§ Given instruction
Can you write out all of the material below, word for word?

§ Stored data
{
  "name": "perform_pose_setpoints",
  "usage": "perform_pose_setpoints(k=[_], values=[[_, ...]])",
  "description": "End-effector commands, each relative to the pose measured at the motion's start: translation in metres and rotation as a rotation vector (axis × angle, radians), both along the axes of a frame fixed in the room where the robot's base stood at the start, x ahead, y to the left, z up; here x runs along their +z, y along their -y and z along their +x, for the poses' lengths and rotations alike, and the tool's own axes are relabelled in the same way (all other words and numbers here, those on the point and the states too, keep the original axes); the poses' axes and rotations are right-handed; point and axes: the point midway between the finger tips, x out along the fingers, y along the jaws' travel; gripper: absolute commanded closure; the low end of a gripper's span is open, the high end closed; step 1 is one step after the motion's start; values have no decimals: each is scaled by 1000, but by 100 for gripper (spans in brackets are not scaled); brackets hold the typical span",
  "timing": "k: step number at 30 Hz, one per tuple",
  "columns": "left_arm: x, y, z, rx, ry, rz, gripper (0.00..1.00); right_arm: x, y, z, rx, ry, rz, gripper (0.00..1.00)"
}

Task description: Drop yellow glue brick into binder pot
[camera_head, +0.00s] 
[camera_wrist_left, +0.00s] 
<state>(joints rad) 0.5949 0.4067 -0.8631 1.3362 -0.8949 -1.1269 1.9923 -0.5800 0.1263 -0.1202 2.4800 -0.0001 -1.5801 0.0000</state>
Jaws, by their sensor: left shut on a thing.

§ Answer to this problem
{
  "name": "perform_pose_setpoints",
  "usage": "perform_pose_setpoints(k=[_], values=[[_, ...]])",
  "description": "End-effector commands, each relative to the pose measured at the motion's start: translation in metres and rotation as a rotation vector (axis × angle, radians), both along the axes of a frame fixed in the room where the robot's base stood at the start, x ahead, y to the left, z up; here x runs along their +z, y along their -y and z along their +x, for the poses' lengths and rotations alike, and the tool's own axes are relabelled in the same way (all other words and numbers here, those on the point and the states too, keep the original axes); the poses' axes and rotations are right-handed; point and axes: the point midway between the finger tips, x out along the fingers, y along the jaws' travel; gripper: absolute commanded closure; the low end of a gripper's span is open, the high end closed; step 1 is one step after the motion's start; values have no decimals: each is scaled by 1000, but by 100 for gripper (spans in brackets are not scaled); brackets hold the typical span",
  "timing": "k: step number at 30 Hz, one per tuple",
  "columns": "left_arm: x, y, z, rx, ry, rz, gripper (0.00..1.00); right_arm: x, y, z, rx, ry, rz, gripper (0.00..1.00)"
}

Task description: Drop yellow glue brick into binder pot
[camera_head, +0.00s] 
[camera_wrist_left, +0.00s] 
<state>(joints rad) 0.5949 0.4067 -0.8631 1.3362 -0.8949 -1.1269 1.9923 -0.5800 0.1263 -0.1202 2.4800 -0.0001 -1.5801 0.0000</state>
Jaws, by their sensor: left shut on a thing.

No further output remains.